We are fairly new condominium owners in Ocean City, even though we have vacationed in OC for years and years. The first thing we do when we come down is stop and get all the newspapers. We sit on the beach or in our condo and read them all. The purpose of this email is to tell you how very much we enjoy your newspaper, The Dispatch.
In our opinion, you and your staff do a wonderful job – your paper is clearly the best. The pictures are always awesome. Many times I share them with family and friends (this week was particularly fantastic – the ponies on the beach and the whale). And we think you are totally a “voice of reason” in your editorials and comments. Your newspaper is total quality and it always seems to just get better and better.
Also, my husband and I totally enjoy your email Dispatch updates as well as the Facebook postings.
Steve, you really do an excellent job in keeping us informed and entertained. Keep up the good work – and know that you are very much appreciated.
Carol Taylor

Trash And Crime
Editor:
My family has been property owners in Ocean City, West Ocean City and I now have a home in Bishopville, since 1952. I have seen the town of Ocean City go through all types of changes and I have weathered a few changes that I was not comfortable with. Recently I said in the presence of my wife that I doubted whether I would want to move to the Ocean City when I retire.

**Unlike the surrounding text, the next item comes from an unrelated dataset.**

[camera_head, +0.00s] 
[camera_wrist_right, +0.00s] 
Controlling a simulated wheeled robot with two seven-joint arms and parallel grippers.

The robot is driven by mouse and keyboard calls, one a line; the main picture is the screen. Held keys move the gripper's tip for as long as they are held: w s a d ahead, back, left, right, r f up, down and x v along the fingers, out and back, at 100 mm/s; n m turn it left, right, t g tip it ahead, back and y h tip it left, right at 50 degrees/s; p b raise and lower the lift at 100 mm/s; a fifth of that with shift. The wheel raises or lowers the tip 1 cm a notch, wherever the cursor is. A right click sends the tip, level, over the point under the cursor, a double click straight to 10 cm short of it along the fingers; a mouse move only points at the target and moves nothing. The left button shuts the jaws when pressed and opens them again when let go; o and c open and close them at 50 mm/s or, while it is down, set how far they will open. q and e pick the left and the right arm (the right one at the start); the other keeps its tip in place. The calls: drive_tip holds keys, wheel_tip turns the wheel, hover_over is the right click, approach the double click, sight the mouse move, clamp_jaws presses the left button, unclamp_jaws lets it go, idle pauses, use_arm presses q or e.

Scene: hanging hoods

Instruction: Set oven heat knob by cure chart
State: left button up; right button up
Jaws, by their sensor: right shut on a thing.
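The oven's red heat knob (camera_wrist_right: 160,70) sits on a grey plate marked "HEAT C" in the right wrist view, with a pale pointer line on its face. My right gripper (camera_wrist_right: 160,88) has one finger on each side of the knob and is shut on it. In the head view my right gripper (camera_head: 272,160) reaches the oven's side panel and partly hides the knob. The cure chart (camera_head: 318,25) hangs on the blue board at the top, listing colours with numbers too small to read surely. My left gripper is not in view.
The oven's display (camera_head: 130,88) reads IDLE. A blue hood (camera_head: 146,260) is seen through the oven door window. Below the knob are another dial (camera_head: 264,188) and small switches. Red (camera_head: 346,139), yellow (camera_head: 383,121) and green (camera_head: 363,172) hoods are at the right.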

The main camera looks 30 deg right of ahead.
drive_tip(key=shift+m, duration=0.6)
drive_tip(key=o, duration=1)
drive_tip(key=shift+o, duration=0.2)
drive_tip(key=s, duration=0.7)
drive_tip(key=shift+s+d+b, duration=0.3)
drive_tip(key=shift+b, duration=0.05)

My wife looked at me in amazement and responded I don’t believe you said that, you always wanted to live full-time in the Ocean City area.
My wife’s comment made me rethink what I said and then last week when I was in Ocean City, I understood two main reasons for saying what I did. First, I was reading some reports on crime and listening to several of my friends who live in OC fulltime say that they were worried about the increasing crime. I also just read the article in the daily Buzz by Joanne Shriner on crime which substantiated my friend’s fears and my apprehensions for living in OC as well as hesitating to suggest to anyone that they should visit OC and its beautiful beach and “safe” Boardwalk.

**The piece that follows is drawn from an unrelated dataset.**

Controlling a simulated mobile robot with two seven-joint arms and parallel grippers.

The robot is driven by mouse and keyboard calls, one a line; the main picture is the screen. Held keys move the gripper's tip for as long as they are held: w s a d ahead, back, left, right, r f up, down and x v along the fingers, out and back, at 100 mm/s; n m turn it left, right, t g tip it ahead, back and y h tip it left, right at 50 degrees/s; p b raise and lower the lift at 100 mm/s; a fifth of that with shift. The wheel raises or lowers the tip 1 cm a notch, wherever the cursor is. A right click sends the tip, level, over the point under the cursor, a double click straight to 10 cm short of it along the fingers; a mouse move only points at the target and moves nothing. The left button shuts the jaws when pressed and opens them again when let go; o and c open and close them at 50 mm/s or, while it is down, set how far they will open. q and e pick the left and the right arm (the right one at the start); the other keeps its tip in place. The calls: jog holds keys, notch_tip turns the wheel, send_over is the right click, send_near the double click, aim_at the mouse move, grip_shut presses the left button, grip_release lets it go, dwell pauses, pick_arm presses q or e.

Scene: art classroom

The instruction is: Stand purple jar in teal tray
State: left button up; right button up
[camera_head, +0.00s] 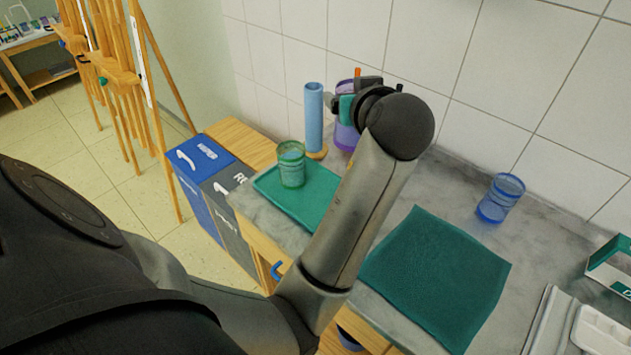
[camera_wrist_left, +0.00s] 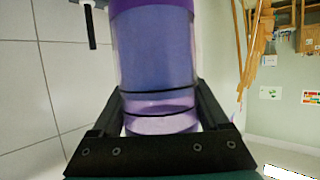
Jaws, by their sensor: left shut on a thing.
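The purple jar (camera_head: 346,138) is at the back of the counter by the tiled wall, partly hidden behind my left gripper (camera_head: 352,106). In the left wrist view, the purple jar (camera_wrist_left: 153,50) is between the two black fingers, and the gripper is shut on it. I cannot tell whether its base touches the counter. The teal tray (camera_head: 310,213) lies at the counter's left end, in front and left of the jar. A green jar (camera_head: 291,164) stands in the tray's back part. My forearm crosses in front of the tray's right side. My right gripper is not in view.
A blue cylinder (camera_head: 314,115) on a wooden base stands just left of the purple jar. A teal cloth (camera_head: 435,275) lies right of my arm. A blue jar (camera_head: 500,198) stands near the wall. Bins (camera_head: 205,180) and easels (camera_head: 115,75) are at left.

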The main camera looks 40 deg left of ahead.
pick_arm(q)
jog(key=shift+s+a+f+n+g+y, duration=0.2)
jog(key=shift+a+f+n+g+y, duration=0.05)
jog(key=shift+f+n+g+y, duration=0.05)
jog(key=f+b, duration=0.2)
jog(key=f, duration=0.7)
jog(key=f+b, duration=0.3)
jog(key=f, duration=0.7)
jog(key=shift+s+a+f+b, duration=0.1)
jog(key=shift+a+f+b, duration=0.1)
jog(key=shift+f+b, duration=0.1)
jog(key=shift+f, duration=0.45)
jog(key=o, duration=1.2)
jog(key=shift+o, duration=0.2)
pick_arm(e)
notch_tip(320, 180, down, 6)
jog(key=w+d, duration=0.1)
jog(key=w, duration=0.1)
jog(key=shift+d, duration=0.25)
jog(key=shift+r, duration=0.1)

For over 50 years, I have been championing OC over the Jersey beaches and most other places on the eastern seaboard. I would estimate I have recommended OC to hundreds of people and many of them have made OC their place for a vacation. Recently, I discovered that a number of those same people who followed my lead to OC are now going elsewhere for vacations because of high prices, congestion, crime, and trash in OC. The prices and congestion don’t bother me as much as the crime and trash factors, specially the crime.

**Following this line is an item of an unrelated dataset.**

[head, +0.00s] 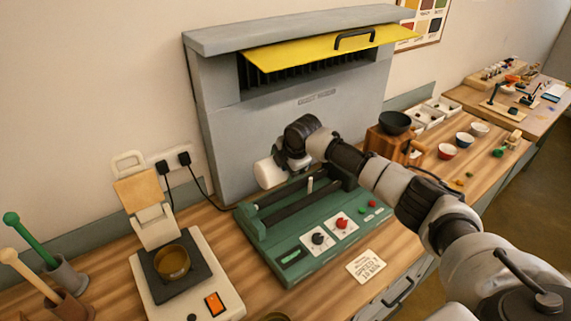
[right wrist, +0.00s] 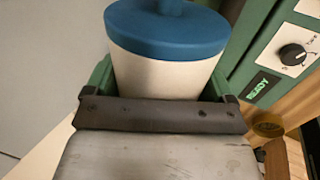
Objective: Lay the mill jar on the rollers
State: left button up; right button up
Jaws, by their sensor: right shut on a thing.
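The mill jar, a white cylinder (head: 268,173), is held by my right gripper (head: 283,166) at the left part of the green roller stand (head: 335,262). It lies on its side in the head view, and the gripper hides part of it. Whether it touches the rollers, I cannot tell. In the right wrist view the jar (right wrist: 165,75) shows its blue lid (right wrist: 165,28) and sits between the green fingers of my gripper. The dark rollers (head: 305,207) run along the stand. My left gripper is not in view.
A tall grey cabinet (head: 222,130) with a yellow flap (head: 320,50) stands behind the stand. A scale with a brass bowl (head: 171,261) is at the left. A white card (head: 367,266) lies in front. A black bowl (head: 395,122) stands on a wooden block to the right.

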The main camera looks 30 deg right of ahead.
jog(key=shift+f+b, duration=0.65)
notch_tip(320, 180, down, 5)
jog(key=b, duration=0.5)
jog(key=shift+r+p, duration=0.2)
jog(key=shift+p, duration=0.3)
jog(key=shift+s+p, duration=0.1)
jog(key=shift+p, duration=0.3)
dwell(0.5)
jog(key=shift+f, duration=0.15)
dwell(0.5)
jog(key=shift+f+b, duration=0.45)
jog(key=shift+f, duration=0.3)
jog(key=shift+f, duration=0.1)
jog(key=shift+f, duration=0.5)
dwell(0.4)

The second factor that made me rethink retirement in OC is the trash and dirt that is evident all over OC. I wish I would have had the Mayor and Council members in my car the other day as I drove out the Ocean Gateway toward Wal-Mart. From the end of the Route 50 bridge up to, and I would assume beyond Wal-Mart, the grassy median strip that was recently cut was covered with trash and litter and as I traveled behind two cars from northern metro areas I witnessed the launching of paper and bags as they went west. Not a good first impression but a lasting one. Rt. 50 is not the only area in and around OC that is strewn with trash. The same trash might sit for days and in some areas is not picked up at all. So much for being green.
This is not just a summer travesty, but rather year-round. It may not be as bad in the Fall and Winter but disrespect for the landscape is evident even in off season months. For me, enough with the “Rodney campaign” in the northern metro regions and more time and energy should be spent on a beautifying OC campaign and, as Ms. Shriner reports, the leaders of OC doing whatever it takes to bring trash and crime under control because both are like algae and when they take hold they grow and grow.
I was born in 1952 and I must have been sitting in a stroller on 4th street watching while my family built their home in what was once a pristine and crime-free town called Ocean City. The town is a far cry from the “Ladies Resort to the Ocean” and it should be; it is still the place I want to be and would like to be when I retire. The residents of OC have charged the leaders of this town with keeping OC safe and clean. We all need to help them but they must take the lead and prioritize these two negative factors of crime and trash. To whom much is given much is required; the cost of leadership. You can mythically send out Rodney to gather all the people he can off the streets of the metro areas, but will they keep coming back to trash and crime and will OC influence them or vice versa?
With Great Love for OC,
David Gundrum
Lancaster, Pa. and Bishopville

Sponsors Recognized
Editor:
The Ocean Pines Anglers Club had a very successful Kids Fishing Contest event last Saturday. We had 88 boys and girls register and they caught a total of 233 fish in the OPA South Pond.
We want to sincerely thank all those who contributed funds, supplies and support. They are Ocean City/Berlin Optimists Club, Maryland Saltwater Sportsfishing Association, Main Street Wealth Management LLC, Red Sun Custom Apparel, Oyster Bay Tackle, Sunset Marina (John Skipper), McDonalds, Maryland Department of Natural Resources, Ocean Pines Association, and the Ocean Pines Fire Department.
Walt Boge
Ocean Pines

One comment on “Voices From The Readers

  1. I would like to take this opportunity to thank each and every life guard on the beach. I have been visiting OC forever. They have the toughest job a person could ever have. They do it professionally, and make it look easy. My granddaughter is visually impaired. I will never forget the caring guard, who was about to be off duty, take his own time, and explain to her, his responsibilities. He even brought the surfboard they used for rescues, explained all aspects, and took her hand so that she could touch and feel what he was explaining. Thank you sir, not only were you my hero, but Brianna told everyone she knows about the education you had given her. We will never forget your kindness. Thanks to all of you that keep us safe!